И лишь в 1831 г. элемент был открыт вновь на противоположном конце земного шара шведом Нильсом Сефстрёмом в совершенно ином минерале и получил то название, под которым мы его ныне и знаем. Сефстрём был начальником шахт в Фалуне в 200 километрах к северо-западу от Стокгольма. До того он работал ассистентом у великого ученого Йёнса Якоба Берцелиуса, который, как мы увидим позже, сыграл значительную роль в открытии элементов. Именно Берцелиус и выбрал название «ванадий» в честь Ванадис, одного из имен богини Фрейи, появляющейся в нескольких скандинавских эддах. Ванадис («дис Ванир», что в переводе означает «повелительница красивых людей») – богиня любви, красоты и плодородия. За исключением тех случаев, когда она появляется обнаженной с целью кого-то соблазнить, Ванадис облечена в яркие разноцветные одеяния и сверкает драгоценностями. Одно из главных ее сокровищ – Брисингамен, ожерелье Брисингов, которое искусно изготовлено из золота и усыпано сияющими камнями. Когда она плачет, ее слезы, упав на землю, превращаются в чистое золото, а если падают в море – то в янтарь.
Минерал ванадий – руда с содержанием железа, непредсказуемого по своим характеристикам, которое иногда бывает довольно прочным, а иногда очень хрупким – на протяжении долгого времени ставил в тупик Берцелиуса. В 1823 г. минерал исследовал немецкий химик Фридрих Вёлер, самый знаменитый из сотрудников лаборатории Берцелиуса. Позднее Вёлер первым синтезировал вещество, присутствующее в живых организмах (мочевину – простой конечный продукт распада белков) исключительно из минеральных составляющих, чем обосновал универсальный характер химических процессов для живой и неживой природы. Но в данном случае озарение его не посетило. Когда же Сефстрём сделал свое открытие, Берцелиус написал Вёлеру некое подобие прозаической «эдды».
Давным-давно на далеком севере жила богиня Ванадис, прекрасная и соблазнительная. Однажды кто-то постучался к ней в дверь. Богиня не пошевелилась, подумав: «Пусть постучит еще раз», однако второго стука не последовало, стучавший ушел.
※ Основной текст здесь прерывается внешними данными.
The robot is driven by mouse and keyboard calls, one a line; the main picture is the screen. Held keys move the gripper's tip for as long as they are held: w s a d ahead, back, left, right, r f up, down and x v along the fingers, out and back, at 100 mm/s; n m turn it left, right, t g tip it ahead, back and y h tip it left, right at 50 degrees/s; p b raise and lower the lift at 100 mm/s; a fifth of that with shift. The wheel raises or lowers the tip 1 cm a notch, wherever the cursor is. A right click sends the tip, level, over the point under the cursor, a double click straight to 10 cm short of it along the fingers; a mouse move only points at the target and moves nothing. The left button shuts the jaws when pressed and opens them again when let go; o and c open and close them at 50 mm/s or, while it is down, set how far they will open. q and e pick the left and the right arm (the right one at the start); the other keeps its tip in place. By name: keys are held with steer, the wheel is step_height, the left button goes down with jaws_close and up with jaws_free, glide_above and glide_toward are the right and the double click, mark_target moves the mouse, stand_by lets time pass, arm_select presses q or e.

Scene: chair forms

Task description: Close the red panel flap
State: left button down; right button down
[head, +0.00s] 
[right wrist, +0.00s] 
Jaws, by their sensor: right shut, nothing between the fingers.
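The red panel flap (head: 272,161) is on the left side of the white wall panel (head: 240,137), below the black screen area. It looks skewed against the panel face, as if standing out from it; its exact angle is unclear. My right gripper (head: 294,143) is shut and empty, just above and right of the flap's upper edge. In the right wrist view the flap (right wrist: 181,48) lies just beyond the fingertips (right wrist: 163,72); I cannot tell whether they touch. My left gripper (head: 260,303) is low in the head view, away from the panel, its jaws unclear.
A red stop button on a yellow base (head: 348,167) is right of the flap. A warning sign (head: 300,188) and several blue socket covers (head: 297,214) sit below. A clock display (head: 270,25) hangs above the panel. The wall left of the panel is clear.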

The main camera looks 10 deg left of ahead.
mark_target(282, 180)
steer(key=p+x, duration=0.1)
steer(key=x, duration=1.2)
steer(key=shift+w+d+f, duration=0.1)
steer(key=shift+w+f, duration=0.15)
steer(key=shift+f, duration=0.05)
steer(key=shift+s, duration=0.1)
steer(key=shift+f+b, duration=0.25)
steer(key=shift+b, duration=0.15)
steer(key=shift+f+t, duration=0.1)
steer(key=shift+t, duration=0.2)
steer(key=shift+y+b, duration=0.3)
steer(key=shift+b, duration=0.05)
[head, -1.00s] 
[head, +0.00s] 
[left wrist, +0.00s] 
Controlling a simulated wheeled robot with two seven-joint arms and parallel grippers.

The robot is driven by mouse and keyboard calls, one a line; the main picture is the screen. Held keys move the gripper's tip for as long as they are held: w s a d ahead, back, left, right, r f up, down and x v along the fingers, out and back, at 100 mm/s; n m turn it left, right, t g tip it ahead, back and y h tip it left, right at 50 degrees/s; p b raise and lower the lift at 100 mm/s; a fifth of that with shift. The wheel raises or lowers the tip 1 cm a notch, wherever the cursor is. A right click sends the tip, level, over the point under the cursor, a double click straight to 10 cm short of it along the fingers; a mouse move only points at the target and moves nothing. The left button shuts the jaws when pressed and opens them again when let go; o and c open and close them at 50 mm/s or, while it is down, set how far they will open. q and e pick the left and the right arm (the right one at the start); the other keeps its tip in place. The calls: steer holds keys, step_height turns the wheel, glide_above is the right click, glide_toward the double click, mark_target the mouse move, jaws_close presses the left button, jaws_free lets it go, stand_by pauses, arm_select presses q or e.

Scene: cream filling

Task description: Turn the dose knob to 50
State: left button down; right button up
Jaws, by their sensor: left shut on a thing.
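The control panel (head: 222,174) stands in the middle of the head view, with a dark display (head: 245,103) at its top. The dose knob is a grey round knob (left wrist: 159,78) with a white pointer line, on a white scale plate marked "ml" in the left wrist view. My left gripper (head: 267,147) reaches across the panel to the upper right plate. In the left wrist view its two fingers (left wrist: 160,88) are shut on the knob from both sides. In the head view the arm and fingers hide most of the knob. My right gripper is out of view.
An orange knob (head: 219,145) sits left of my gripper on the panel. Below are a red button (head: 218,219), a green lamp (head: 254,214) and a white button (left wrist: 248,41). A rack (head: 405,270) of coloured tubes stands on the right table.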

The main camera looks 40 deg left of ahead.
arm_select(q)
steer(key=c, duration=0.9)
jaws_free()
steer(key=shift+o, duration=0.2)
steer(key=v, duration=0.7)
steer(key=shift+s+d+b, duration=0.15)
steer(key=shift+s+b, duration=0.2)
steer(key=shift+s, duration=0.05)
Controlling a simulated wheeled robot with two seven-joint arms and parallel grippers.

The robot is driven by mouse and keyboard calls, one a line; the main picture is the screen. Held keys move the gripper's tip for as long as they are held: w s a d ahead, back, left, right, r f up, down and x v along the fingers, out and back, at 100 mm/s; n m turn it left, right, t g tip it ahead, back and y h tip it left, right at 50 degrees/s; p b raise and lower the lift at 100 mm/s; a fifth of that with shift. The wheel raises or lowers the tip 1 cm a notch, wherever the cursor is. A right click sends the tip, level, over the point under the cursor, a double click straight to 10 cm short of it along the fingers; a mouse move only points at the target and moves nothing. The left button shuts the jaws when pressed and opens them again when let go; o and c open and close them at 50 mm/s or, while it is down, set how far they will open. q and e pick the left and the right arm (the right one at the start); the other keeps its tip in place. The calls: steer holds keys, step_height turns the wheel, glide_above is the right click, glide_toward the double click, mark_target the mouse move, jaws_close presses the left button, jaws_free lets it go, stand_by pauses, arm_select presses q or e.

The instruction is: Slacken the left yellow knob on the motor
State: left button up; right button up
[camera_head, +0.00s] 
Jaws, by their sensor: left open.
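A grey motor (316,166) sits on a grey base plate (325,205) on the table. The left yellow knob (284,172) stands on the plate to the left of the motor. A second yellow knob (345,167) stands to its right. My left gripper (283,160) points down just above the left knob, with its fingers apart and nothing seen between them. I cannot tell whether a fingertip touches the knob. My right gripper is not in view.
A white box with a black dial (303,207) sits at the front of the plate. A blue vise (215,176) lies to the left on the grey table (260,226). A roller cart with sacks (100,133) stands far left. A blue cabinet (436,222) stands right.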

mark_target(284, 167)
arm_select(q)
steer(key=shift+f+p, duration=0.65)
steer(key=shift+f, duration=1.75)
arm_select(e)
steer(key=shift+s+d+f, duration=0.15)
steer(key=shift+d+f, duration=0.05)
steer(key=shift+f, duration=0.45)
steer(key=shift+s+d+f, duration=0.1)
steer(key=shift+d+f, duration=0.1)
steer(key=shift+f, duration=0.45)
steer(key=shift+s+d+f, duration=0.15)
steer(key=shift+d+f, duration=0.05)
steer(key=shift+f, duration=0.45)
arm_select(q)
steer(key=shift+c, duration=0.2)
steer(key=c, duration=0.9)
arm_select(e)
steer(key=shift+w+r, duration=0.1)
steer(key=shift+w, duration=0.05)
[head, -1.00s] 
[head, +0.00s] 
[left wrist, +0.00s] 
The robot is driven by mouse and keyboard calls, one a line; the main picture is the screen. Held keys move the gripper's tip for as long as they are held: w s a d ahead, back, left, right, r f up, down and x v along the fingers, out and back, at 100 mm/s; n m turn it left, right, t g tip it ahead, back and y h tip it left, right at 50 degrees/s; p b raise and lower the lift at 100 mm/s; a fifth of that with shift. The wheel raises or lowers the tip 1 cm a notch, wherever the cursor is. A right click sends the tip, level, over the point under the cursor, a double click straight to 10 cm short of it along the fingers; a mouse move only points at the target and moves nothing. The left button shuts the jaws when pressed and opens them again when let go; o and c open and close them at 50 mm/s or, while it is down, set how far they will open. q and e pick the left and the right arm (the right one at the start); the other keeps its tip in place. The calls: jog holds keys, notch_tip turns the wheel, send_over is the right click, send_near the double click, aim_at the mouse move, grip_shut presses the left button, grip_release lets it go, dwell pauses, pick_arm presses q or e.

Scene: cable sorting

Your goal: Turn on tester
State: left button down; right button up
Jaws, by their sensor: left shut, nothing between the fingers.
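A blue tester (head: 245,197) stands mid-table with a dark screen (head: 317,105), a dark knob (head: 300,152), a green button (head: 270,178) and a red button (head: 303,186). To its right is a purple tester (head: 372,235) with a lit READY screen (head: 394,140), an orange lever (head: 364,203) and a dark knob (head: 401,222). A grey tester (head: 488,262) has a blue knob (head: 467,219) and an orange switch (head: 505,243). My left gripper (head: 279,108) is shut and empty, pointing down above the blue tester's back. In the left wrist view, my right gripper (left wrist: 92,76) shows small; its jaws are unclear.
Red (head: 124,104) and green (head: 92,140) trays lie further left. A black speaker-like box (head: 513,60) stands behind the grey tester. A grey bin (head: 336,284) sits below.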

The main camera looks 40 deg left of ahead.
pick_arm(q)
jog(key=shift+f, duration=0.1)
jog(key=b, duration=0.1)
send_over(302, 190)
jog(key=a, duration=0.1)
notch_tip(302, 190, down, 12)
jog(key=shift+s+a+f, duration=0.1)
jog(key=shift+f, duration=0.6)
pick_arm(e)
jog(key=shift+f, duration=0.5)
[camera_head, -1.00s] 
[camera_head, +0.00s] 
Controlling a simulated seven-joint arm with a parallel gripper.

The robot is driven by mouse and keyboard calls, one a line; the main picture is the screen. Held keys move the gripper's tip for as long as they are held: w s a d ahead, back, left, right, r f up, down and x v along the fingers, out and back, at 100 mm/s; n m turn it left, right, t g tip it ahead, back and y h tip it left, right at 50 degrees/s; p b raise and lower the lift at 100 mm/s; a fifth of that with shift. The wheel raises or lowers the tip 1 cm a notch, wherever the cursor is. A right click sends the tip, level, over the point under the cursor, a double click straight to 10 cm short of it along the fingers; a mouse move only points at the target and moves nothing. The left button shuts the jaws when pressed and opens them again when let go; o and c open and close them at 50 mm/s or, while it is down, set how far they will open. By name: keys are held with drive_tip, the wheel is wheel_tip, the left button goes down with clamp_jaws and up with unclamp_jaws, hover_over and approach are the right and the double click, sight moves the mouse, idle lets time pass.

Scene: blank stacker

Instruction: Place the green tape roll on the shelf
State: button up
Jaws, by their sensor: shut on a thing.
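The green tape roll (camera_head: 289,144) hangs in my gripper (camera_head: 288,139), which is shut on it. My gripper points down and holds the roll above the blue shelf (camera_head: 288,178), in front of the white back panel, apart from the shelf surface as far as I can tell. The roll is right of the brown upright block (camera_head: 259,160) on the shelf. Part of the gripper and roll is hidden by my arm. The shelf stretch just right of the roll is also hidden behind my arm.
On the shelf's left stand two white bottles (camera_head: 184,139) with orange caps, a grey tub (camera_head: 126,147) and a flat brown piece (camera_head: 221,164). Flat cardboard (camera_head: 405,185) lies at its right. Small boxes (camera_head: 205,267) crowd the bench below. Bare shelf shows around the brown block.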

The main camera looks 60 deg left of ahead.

Богиню разбирало любопытство, кто же мог быть настолько безразличен к тому, впустят его или нет, и она бросилась к окну, чтобы рассмотреть уходящего гостя. «Ага! – поняла она. – Это тот проходимец Вёлер. Поделом ему. Если бы он был чуть-чуть понастойчивее, я бы его впустила. Но он даже в окно не взглянул мимоходом». Несколько дней спустя в дверь снова постучали. Сефстрём вошел, и от той встречи родился Ванадий.
Название элемента способно даровать бессмертие. К примеру, неудачливый дель Рио мог бы быть более известен ныне, если бы поддержку нашло его предложение назвать открытый им элемент рионием. Но даже божества способны получать выгоду от химических ассоциаций.
«Своими названиями элементов Берцелиус дал новую жизнь персонажам скандинавской мифологии, – писал один из его биографов. – Торий и ванадий будут гордо занимать свои места в периодической таблице еще очень-очень долго после того, как Тор, Ванадис и другие боги и богини викингов будут забыты».
В коллекции Музея Берцелиуса в Стокгольме находятся три дюжины пробирок с различными солями ванадия, которые удалось получить великому шведу. Среди их цветов – ярко-бирюзовый, светлый небесно-голубой, оранжевый, ярко-малиновый, каштановый, светло-коричневый, разнообразные оттенки охры, болотно-зеленый и черный – те самые краски, которые мы встречаем у оболочников.